WHAT YOU HAVE TO DO:
Write the number of lines holding the word "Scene", and nothing else.

ITEMS:
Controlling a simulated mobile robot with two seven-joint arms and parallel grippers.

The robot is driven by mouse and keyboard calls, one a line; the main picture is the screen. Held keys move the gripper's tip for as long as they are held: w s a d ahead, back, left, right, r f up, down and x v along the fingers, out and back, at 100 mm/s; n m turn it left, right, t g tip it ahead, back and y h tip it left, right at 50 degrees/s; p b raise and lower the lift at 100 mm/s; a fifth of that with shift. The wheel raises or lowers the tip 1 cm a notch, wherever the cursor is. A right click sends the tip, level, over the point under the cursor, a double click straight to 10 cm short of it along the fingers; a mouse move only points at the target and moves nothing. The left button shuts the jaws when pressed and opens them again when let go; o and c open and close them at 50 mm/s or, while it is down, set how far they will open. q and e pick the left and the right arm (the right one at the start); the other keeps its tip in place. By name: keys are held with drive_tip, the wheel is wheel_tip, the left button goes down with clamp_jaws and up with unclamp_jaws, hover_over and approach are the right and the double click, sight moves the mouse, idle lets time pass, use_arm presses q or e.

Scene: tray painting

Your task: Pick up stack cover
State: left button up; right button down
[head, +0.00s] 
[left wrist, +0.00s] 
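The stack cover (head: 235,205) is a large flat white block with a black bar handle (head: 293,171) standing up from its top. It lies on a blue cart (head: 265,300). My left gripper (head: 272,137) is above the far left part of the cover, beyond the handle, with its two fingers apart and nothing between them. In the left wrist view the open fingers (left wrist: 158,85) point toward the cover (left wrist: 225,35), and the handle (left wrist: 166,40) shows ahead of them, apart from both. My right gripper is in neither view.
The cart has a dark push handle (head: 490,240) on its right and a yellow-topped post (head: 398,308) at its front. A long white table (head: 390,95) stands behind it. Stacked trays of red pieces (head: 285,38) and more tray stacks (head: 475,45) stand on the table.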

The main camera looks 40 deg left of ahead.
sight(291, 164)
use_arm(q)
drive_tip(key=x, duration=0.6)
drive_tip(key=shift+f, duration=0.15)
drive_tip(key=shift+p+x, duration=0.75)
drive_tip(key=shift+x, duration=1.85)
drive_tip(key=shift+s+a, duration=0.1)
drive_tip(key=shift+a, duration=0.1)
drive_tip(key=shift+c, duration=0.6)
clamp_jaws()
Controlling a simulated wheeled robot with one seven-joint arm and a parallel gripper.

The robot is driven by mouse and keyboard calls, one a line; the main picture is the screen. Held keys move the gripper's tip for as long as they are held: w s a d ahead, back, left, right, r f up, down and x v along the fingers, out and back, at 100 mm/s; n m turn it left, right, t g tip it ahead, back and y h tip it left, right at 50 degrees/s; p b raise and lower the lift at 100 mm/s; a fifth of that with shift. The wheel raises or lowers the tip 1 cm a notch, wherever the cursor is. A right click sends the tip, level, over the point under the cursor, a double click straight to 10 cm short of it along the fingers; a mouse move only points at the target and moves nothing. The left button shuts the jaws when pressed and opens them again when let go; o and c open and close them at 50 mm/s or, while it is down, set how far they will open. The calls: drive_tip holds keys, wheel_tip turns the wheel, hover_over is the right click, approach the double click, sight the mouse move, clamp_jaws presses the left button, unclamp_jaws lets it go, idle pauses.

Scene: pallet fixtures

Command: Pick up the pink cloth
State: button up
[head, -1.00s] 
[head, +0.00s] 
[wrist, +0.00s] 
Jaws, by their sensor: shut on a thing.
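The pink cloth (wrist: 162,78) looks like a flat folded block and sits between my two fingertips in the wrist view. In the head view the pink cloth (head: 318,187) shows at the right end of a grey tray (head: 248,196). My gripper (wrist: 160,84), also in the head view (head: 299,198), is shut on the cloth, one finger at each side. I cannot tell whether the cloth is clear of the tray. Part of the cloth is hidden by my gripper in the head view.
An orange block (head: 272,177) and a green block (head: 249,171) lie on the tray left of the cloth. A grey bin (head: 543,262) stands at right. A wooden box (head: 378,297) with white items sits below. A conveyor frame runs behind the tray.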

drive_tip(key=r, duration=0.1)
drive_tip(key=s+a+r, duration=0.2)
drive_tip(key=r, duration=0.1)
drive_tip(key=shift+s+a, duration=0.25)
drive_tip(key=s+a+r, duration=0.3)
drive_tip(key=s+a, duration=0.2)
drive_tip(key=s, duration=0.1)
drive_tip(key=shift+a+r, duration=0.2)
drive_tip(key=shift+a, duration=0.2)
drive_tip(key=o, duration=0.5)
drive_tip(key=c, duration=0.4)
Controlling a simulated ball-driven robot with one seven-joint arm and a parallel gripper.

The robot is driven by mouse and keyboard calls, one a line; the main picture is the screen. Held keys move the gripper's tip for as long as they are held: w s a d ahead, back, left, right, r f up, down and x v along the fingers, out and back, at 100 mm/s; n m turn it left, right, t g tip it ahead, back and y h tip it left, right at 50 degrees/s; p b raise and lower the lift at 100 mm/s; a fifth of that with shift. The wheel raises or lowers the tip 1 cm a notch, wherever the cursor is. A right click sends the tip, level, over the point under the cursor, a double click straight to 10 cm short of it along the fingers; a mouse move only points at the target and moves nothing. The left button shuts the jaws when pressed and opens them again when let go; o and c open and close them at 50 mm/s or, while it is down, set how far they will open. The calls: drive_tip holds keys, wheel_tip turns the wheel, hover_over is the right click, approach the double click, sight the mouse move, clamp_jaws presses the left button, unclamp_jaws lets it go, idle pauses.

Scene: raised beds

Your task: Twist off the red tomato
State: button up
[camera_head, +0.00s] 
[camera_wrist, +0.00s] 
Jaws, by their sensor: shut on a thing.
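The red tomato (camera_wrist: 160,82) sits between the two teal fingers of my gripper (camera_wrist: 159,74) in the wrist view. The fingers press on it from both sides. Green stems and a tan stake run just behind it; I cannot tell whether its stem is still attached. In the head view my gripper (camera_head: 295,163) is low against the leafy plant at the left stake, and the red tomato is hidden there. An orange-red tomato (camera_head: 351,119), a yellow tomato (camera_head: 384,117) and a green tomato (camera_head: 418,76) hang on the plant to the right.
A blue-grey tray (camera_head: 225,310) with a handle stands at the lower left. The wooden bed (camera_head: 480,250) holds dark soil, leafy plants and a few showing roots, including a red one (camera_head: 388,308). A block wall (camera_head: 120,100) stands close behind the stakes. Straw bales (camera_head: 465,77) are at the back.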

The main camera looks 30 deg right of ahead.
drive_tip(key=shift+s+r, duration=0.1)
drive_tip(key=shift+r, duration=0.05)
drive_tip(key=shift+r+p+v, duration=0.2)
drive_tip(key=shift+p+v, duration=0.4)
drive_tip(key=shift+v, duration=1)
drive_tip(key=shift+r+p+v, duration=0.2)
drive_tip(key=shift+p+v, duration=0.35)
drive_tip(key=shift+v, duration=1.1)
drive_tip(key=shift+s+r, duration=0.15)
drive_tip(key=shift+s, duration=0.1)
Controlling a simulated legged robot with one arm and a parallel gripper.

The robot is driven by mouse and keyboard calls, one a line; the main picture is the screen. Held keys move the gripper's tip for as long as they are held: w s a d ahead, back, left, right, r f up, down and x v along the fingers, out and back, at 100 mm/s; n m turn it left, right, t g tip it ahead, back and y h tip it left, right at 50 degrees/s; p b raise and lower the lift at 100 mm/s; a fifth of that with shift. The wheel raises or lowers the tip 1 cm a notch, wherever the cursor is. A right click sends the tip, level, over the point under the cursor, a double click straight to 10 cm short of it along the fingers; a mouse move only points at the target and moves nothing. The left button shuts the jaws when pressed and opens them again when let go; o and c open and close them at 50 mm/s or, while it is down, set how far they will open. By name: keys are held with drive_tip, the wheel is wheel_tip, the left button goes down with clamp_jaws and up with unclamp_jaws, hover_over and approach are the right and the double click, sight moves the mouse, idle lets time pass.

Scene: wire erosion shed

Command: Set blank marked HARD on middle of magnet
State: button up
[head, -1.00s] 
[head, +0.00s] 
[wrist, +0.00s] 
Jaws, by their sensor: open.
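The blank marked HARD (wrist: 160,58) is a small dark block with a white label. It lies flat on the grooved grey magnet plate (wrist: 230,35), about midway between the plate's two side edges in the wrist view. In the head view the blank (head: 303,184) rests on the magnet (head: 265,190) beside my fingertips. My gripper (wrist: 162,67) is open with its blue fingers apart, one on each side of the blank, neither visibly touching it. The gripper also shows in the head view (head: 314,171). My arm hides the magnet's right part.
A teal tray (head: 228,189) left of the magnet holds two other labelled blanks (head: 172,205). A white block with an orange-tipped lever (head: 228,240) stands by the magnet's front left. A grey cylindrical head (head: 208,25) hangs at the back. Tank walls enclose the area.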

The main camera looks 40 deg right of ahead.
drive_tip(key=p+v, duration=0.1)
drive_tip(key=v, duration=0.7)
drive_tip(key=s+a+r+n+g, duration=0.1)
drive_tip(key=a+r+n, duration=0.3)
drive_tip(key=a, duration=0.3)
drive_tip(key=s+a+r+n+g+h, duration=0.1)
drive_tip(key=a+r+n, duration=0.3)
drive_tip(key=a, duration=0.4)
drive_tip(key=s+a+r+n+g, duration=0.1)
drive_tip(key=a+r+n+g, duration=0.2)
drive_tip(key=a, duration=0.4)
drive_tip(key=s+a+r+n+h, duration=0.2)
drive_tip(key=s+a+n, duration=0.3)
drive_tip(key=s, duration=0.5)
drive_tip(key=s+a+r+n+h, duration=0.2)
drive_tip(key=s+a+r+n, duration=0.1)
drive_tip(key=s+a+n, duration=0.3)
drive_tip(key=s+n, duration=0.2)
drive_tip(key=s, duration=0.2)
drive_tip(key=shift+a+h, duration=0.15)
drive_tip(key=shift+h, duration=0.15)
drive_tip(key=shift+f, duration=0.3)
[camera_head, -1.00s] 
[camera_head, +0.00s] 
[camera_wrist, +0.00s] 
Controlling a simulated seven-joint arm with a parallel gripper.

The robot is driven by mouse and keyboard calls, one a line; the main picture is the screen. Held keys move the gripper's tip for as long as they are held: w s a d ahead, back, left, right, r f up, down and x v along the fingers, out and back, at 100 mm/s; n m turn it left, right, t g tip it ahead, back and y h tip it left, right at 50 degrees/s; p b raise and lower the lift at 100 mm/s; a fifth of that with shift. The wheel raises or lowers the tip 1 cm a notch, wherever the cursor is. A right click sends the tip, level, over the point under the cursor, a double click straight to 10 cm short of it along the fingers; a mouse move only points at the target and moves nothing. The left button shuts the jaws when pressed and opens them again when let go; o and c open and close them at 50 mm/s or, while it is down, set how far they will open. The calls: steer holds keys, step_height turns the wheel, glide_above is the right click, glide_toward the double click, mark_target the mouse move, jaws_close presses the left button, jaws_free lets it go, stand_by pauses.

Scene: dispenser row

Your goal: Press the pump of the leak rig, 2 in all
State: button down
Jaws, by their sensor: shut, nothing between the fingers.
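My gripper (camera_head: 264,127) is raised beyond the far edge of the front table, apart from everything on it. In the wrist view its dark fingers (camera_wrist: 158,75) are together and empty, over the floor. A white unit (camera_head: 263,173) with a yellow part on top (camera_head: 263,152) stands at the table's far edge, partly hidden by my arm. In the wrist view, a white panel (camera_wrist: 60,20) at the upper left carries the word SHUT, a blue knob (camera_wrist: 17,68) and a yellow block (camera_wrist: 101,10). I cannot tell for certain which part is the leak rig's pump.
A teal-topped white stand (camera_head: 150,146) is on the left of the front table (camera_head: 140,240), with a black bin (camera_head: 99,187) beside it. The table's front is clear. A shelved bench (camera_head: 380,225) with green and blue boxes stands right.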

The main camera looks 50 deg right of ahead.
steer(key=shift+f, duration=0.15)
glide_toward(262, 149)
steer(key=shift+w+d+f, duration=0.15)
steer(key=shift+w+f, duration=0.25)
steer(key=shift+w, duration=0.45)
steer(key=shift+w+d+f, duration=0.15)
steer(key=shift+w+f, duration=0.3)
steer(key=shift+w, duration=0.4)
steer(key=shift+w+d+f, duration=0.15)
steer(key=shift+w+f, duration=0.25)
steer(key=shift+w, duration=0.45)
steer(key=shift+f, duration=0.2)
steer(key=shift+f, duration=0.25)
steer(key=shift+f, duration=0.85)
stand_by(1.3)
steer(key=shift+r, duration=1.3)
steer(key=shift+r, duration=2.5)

WRITTEN REPLY:
5